New Recession 'Will Lead To Civil Unrest Worldwide':
The world is on the brink of a new jobs recession which could spark social unrest in dozens of countries, a report warned today.
The grim warning from the International Labour Organisation came as leaders of the G20 rich nations prepared to meet for a crisis summit in Cannes this week.
"We have reached the moment of truth. We have a brief window of opportunity to avoid a major double-dip in employment," said Raymond Torres, director of the ILO's International Institute for Labour Studies.
In 45 out of 118 countries examined, the risk of social unrest is rising, according to the World of Work Report 2011.
It will take at least five years for employment in advanced economies to return to pre-crisis levels, it added.
Fears of another recession grew today as a leading think tank slashed its eurozone growth forecast. The OECD predicted that the single currency area will almost come to a halt next year, with growth of 0.3 per cent. A slowdown would hit Britain's economic prospects.
The latest GDP figures for the UK, to be published tomorrow, are also expected to be grim. Labour leader Ed Miliband today argued that the UK was facing a "perfect storm" of rising unemployment and inflation, falling living standards and inequality.

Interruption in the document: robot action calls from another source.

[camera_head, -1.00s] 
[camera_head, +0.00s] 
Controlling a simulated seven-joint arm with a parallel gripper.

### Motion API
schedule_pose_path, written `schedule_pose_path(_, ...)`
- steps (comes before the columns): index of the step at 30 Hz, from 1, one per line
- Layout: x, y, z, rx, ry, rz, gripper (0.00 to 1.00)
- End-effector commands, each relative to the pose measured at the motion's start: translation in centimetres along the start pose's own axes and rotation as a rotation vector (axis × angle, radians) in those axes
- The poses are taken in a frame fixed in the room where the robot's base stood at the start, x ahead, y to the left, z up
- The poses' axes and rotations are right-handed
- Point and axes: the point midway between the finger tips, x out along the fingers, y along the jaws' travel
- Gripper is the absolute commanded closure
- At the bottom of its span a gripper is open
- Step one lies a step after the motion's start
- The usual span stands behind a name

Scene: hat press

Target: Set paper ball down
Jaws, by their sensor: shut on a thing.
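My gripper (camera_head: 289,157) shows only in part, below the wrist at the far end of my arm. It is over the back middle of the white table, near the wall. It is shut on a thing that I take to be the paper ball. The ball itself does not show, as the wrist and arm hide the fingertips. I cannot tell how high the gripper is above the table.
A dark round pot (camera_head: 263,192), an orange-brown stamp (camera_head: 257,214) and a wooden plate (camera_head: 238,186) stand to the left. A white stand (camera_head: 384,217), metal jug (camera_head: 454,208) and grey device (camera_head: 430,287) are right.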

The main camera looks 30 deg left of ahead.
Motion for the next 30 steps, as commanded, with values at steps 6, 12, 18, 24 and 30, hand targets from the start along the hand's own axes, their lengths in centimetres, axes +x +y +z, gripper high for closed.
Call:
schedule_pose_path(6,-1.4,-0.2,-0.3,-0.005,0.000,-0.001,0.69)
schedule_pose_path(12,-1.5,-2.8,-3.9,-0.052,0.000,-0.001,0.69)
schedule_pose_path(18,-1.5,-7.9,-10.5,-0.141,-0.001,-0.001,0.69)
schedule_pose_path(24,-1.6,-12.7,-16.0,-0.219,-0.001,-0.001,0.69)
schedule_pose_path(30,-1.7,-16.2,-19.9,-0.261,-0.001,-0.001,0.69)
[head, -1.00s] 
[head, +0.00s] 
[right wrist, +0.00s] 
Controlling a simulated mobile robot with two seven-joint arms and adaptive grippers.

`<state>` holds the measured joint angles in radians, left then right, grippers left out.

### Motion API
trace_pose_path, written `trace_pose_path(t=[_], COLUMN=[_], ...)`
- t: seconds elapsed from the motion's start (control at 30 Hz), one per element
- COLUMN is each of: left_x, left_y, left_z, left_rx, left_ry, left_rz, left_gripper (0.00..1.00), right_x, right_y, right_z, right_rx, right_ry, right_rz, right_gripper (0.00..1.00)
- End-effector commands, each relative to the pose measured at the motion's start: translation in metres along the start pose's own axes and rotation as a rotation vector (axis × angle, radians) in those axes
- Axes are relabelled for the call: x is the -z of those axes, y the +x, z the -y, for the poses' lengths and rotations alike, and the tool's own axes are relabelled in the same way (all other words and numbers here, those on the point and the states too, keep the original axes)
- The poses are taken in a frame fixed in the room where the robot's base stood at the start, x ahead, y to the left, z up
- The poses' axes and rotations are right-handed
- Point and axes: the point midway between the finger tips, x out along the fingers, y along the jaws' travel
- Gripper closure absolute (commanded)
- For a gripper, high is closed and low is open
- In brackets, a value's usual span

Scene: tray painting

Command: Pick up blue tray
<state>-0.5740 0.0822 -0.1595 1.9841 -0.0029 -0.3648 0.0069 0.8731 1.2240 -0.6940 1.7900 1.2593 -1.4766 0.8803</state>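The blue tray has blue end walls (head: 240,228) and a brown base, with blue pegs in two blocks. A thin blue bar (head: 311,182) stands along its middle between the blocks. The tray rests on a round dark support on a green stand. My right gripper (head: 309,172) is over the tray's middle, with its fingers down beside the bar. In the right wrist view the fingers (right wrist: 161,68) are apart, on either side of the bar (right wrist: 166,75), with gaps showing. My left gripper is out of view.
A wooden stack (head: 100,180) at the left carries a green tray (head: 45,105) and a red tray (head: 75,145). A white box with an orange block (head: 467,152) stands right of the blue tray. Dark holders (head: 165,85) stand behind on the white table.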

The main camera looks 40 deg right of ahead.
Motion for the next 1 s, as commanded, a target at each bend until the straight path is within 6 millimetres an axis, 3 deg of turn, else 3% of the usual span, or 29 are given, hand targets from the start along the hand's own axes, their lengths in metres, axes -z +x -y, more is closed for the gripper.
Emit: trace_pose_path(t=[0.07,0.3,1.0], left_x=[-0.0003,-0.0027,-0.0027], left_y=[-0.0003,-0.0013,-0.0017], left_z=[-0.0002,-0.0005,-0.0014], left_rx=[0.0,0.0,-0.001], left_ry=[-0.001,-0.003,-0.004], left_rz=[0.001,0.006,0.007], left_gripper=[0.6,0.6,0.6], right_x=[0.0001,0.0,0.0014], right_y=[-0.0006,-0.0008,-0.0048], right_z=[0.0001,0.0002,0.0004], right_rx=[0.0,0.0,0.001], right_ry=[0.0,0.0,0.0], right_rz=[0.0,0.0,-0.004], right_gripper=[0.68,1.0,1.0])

But David Cameron warned against politicians talking down the economy and pledged an "all-out mission" to kick-start infrastructure projects.
The OECD called for bold action on the economy as it was just as "imperative" as that agreed at the G20 summit in London in 2008 which "avoided a second Great Depression".
It cut its GDP growth prediction for the eurozone next year to 0.3 per cent, compared with two per cent made in May, and reduced its prediction for next year from two per cent to 1.6.
The OECD also warned that some eurozone countries could see contractions of up to five per cent by the first half of 2013 if EU leaders fail to restore confidence and the debt crisis worsens.
The forecast for America's economic growth next year was also cut from 3.1 per cent to 1.8 per cent.
OECD secretary general Angel Gurria warned the slowdown would hit Britain. He backed the "strong message" sent by Chancellor George Osborne to the markets by sticking to his deficit cutting plans but hinted he could tinker with them to boost growth.
The Prime Minister said he had given the go-ahead for two power plants in the north of England that will create 1,000 construction jobs.